L'agence explique enfin qu'intervenant lors d'une course hippique, ses agents avaient identifié « une étrange émission » sur la fréquence 433,8 MHz.

Cette dernière fait partie de la bande 433,05-434,79 MHz dite « libre », c’est-à-dire non soumise à autorisation individuelle de l’Arcep, et que n'importe qui peut utiliser sans avoir à payer de redevance.

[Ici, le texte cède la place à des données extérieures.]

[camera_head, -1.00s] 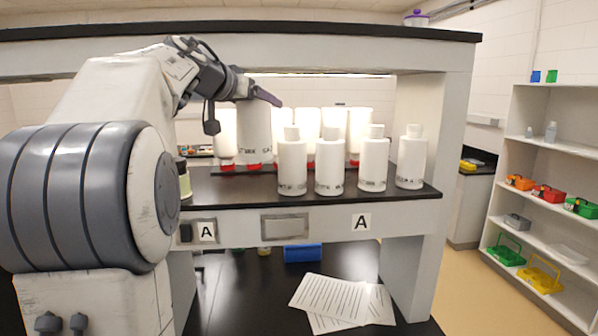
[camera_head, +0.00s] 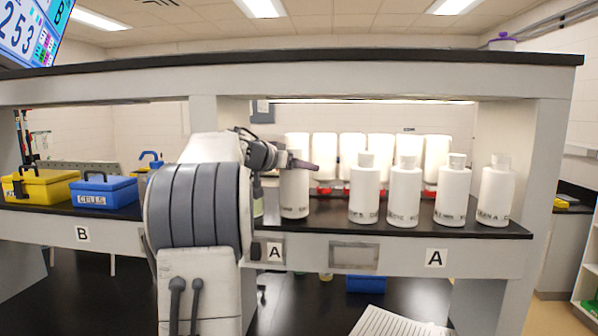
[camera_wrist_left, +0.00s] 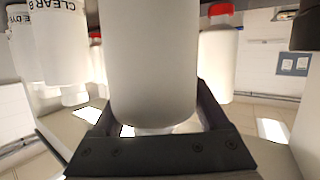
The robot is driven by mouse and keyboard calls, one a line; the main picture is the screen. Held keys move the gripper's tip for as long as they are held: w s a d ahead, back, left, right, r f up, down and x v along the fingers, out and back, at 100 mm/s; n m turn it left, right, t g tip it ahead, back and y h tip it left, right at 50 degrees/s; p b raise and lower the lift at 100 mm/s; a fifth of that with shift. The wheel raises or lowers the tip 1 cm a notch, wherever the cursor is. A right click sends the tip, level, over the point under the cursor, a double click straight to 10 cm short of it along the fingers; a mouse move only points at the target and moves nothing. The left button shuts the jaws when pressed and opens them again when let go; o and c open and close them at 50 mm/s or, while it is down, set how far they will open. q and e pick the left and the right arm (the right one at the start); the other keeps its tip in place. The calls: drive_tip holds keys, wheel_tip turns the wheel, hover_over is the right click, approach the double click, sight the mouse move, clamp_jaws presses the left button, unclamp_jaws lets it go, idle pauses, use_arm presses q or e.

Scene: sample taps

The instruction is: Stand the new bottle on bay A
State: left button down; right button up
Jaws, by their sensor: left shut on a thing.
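My left gripper (camera_head: 300,164) is shut on a white bottle (camera_head: 294,195), gripping it near its top. The bottle is upright, left of the other front bottles on the bay A shelf (camera_head: 320,222). Its base is about level with theirs; I cannot tell if it touches the shelf. In the left wrist view the held bottle (camera_wrist_left: 150,60) fills the space between the dark fingers (camera_wrist_left: 155,125), and its narrow neck points to the bottom of that picture. The gripper hides its top in the head view. My right gripper is not in view.
Several upright white bottles (camera_head: 405,195) stand along the shelf front to the right. Behind them hang several white bottles with red lower ends (camera_head: 437,165). Bay B at left holds a yellow box (camera_head: 45,187) and a blue box (camera_head: 103,192). Papers (camera_head: 395,325) lie below.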

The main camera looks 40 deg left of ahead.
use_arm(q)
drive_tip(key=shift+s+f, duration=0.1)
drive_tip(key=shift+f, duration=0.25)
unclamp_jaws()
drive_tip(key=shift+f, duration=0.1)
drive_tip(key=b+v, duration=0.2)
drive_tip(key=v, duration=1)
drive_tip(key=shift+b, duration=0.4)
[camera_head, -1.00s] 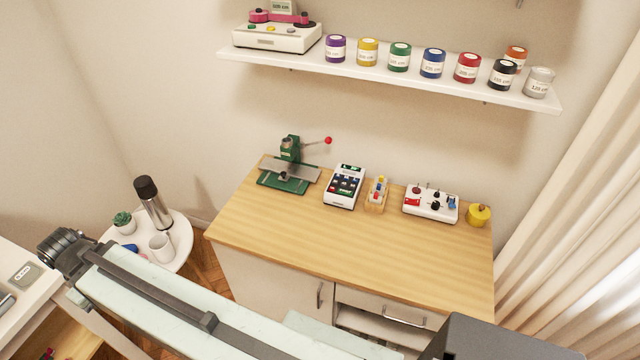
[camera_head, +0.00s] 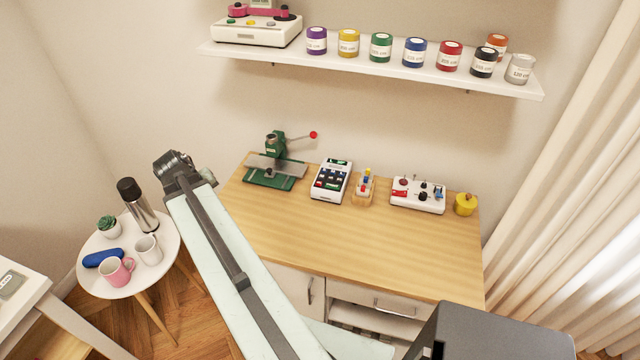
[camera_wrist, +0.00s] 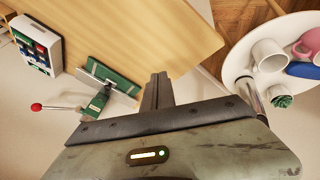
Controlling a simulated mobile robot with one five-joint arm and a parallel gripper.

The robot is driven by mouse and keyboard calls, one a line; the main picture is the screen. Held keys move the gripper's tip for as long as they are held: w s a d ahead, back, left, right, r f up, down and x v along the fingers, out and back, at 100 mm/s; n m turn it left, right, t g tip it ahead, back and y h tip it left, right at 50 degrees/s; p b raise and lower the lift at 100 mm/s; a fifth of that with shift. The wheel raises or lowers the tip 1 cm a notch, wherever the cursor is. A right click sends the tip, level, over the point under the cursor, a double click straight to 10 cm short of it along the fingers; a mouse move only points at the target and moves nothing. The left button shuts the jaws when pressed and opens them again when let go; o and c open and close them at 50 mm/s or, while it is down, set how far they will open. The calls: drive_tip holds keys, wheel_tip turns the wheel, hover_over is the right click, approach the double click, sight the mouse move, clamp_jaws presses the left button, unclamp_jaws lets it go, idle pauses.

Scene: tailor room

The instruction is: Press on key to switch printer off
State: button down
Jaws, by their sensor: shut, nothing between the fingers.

L'ANFR rappelle cela dit que son utilisation ne doit pas excéder 10 % du temps (entre autres limitations), ce qui n'était pas le cas.

Plusieurs personnes ne pouvaient plus ouvrir la porte de leurs voitures, cette bande de fréquence étant précisément utilisée par les télécommandes (de voitures, de portes de garage, de portails, etc.) et le LoRa (protocole réseau sans fil bas débit dédié aux objets connectés).

La source n'était autre qu'un émetteur, « activé pour le compte à rebours du départ de la course », qui était resté continuellement en marche et qui, une fois éteint, permit aux turfistes de rouvrir leurs voitures, et de quitter l'hippodrome.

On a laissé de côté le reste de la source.